> _ENTRIES PROVIDED_:
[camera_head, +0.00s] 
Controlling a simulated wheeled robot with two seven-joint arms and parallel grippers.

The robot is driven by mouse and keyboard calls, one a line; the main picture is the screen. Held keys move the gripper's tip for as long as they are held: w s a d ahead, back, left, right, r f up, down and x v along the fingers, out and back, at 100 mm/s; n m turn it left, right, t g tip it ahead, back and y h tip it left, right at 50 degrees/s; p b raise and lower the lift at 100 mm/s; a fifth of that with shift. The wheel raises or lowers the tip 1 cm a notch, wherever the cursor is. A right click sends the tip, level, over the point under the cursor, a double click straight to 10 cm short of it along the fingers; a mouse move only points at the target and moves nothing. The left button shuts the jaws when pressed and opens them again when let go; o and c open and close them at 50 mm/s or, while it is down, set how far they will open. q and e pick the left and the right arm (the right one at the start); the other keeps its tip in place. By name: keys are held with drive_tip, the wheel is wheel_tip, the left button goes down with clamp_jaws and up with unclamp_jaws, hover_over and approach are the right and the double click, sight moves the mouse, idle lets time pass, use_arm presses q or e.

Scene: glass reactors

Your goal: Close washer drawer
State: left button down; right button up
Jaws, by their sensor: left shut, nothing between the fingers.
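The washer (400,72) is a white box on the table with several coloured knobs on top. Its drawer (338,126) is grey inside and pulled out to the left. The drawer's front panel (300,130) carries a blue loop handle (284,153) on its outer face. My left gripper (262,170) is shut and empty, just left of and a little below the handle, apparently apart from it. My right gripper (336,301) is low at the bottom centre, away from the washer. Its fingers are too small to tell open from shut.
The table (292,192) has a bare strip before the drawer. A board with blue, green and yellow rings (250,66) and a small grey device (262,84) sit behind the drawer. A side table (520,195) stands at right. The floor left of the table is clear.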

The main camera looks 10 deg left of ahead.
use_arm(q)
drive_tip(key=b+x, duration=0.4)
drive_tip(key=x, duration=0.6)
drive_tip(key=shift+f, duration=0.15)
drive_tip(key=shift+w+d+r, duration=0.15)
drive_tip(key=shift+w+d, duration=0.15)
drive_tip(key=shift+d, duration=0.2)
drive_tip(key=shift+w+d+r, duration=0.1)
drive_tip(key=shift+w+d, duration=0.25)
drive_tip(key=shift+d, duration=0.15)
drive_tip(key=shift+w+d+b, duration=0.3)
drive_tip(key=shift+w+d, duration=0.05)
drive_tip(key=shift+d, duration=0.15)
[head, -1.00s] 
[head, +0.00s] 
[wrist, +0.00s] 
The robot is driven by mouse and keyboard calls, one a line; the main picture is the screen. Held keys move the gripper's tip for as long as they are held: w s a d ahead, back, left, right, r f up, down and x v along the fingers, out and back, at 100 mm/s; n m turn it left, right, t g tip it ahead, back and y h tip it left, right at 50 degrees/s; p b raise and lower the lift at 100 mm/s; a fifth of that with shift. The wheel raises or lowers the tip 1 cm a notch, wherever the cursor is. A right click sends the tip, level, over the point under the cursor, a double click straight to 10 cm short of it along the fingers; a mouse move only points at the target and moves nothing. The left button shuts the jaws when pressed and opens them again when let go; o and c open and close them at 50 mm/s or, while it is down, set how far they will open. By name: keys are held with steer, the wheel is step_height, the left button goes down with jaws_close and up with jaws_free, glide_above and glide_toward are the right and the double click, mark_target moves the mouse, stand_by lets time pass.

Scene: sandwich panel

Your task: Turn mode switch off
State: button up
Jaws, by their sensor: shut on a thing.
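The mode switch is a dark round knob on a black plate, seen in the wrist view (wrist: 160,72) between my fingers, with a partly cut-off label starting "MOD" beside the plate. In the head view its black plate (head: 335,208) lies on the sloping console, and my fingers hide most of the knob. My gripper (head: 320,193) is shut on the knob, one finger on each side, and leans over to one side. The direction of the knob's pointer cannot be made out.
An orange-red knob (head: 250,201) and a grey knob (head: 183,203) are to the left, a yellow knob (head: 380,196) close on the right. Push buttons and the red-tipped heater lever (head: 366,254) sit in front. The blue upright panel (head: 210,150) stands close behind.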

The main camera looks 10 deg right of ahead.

> _WHAT IS ASKED_:
Above are the records; retype them all without a single difference.

> _RESPONSE TO THIS TASK_:
[camera_head, +0.00s] 
Controlling a simulated wheeled robot with two seven-joint arms and parallel grippers.

The robot is driven by mouse and keyboard calls, one a line; the main picture is the screen. Held keys move the gripper's tip for as long as they are held: w s a d ahead, back, left, right, r f up, down and x v along the fingers, out and back, at 100 mm/s; n m turn it left, right, t g tip it ahead, back and y h tip it left, right at 50 degrees/s; p b raise and lower the lift at 100 mm/s; a fifth of that with shift. The wheel raises or lowers the tip 1 cm a notch, wherever the cursor is. A right click sends the tip, level, over the point under the cursor, a double click straight to 10 cm short of it along the fingers; a mouse move only points at the target and moves nothing. The left button shuts the jaws when pressed and opens them again when let go; o and c open and close them at 50 mm/s or, while it is down, set how far they will open. q and e pick the left and the right arm (the right one at the start); the other keeps its tip in place. By name: keys are held with drive_tip, the wheel is wheel_tip, the left button goes down with clamp_jaws and up with unclamp_jaws, hover_over and approach are the right and the double click, sight moves the mouse, idle lets time pass, use_arm presses q or e.

Scene: glass reactors

Your goal: Close washer drawer
State: left button down; right button up
Jaws, by their sensor: left shut, nothing between the fingers.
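The washer (400,72) is a white box on the table with several coloured knobs on top. Its drawer (338,126) is grey inside and pulled out to the left. The drawer's front panel (300,130) carries a blue loop handle (284,153) on its outer face. My left gripper (262,170) is shut and empty, just left of and a little below the handle, apparently apart from it. My right gripper (336,301) is low at the bottom centre, away from the washer. Its fingers are too small to tell open from shut.
The table (292,192) has a bare strip before the drawer. A board with blue, green and yellow rings (250,66) and a small grey device (262,84) sit behind the drawer. A side table (520,195) stands at right. The floor left of the table is clear.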

The main camera looks 10 deg left of ahead.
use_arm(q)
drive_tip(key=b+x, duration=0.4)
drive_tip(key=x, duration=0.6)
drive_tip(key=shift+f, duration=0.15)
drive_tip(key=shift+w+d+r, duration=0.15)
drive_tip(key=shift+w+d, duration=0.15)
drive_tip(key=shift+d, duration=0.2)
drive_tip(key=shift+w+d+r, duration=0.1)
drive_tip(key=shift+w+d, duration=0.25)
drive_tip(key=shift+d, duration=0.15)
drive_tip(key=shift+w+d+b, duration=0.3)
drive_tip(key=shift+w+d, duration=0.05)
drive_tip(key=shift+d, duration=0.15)
[head, -1.00s] 
[head, +0.00s] 
[wrist, +0.00s] 
The robot is driven by mouse and keyboard calls, one a line; the main picture is the screen. Held keys move the gripper's tip for as long as they are held: w s a d ahead, back, left, right, r f up, down and x v along the fingers, out and back, at 100 mm/s; n m turn it left, right, t g tip it ahead, back and y h tip it left, right at 50 degrees/s; p b raise and lower the lift at 100 mm/s; a fifth of that with shift. The wheel raises or lowers the tip 1 cm a notch, wherever the cursor is. A right click sends the tip, level, over the point under the cursor, a double click straight to 10 cm short of it along the fingers; a mouse move only points at the target and moves nothing. The left button shuts the jaws when pressed and opens them again when let go; o and c open and close them at 50 mm/s or, while it is down, set how far they will open. By name: keys are held with steer, the wheel is step_height, the left button goes down with jaws_close and up with jaws_free, glide_above and glide_toward are the right and the double click, mark_target moves the mouse, stand_by lets time pass.

Scene: sandwich panel

Your task: Turn mode switch off
State: button up
Jaws, by their sensor: shut on a thing.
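The mode switch is a dark round knob on a black plate, seen in the wrist view (wrist: 160,72) between my fingers, with a partly cut-off label starting "MOD" beside the plate. In the head view its black plate (head: 335,208) lies on the sloping console, and my fingers hide most of the knob. My gripper (head: 320,193) is shut on the knob, one finger on each side, and leans over to one side. The direction of the knob's pointer cannot be made out.
An orange-red knob (head: 250,201) and a grey knob (head: 183,203) are to the left, a yellow knob (head: 380,196) close on the right. Push buttons and the red-tipped heater lever (head: 366,254) sit in front. The blue upright panel (head: 210,150) stands close behind.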

The main camera looks 10 deg right of ahead.

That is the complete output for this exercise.